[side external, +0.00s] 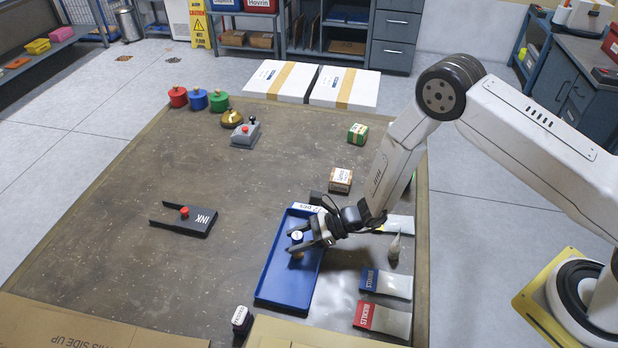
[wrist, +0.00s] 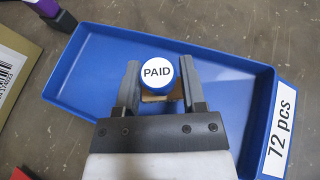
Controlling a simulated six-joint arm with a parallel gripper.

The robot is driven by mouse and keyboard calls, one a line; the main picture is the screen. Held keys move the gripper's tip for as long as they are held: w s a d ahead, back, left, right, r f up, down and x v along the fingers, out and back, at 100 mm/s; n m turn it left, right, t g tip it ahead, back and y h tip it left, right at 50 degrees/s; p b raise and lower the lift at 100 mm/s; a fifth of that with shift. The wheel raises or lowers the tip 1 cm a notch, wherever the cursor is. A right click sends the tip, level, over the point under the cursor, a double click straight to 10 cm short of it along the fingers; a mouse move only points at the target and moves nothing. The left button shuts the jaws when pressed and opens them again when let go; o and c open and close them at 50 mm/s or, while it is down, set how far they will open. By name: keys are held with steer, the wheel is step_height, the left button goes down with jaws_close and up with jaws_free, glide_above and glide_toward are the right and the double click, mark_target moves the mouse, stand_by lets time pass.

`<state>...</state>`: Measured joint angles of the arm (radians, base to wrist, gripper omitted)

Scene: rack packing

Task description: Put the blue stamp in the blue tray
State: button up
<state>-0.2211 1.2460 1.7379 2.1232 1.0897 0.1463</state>
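The blue stamp (side external: 297,237) has a round blue knob with a white PAID label and a wooden base. In the wrist view the stamp (wrist: 157,76) is between my two fingers, over the inside of the tray. The blue tray (side external: 283,288) is long, lies on the table and carries a "72 pcs" label; it also fills much of the wrist view (wrist: 232,100). My gripper (side external: 303,240) is low over the tray's middle, pointing down, one finger on each side of the stamp. Whether the fingers press on the base, and whether the base touches the tray floor, I cannot tell.
The table's middle is clear.

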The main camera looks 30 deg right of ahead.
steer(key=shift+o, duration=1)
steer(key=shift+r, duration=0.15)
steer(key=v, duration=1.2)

* [Problem details]:
Quote, please, every line of the material above from its start through the line that has "Controlling a simulated", reproducing the words exactly and dropping any images.

* [Result of this exercise]:
[side external, +0.00s] 
[wrist, +0.00s] 
Controlling a simulated six-joint arm with a parallel gripper.

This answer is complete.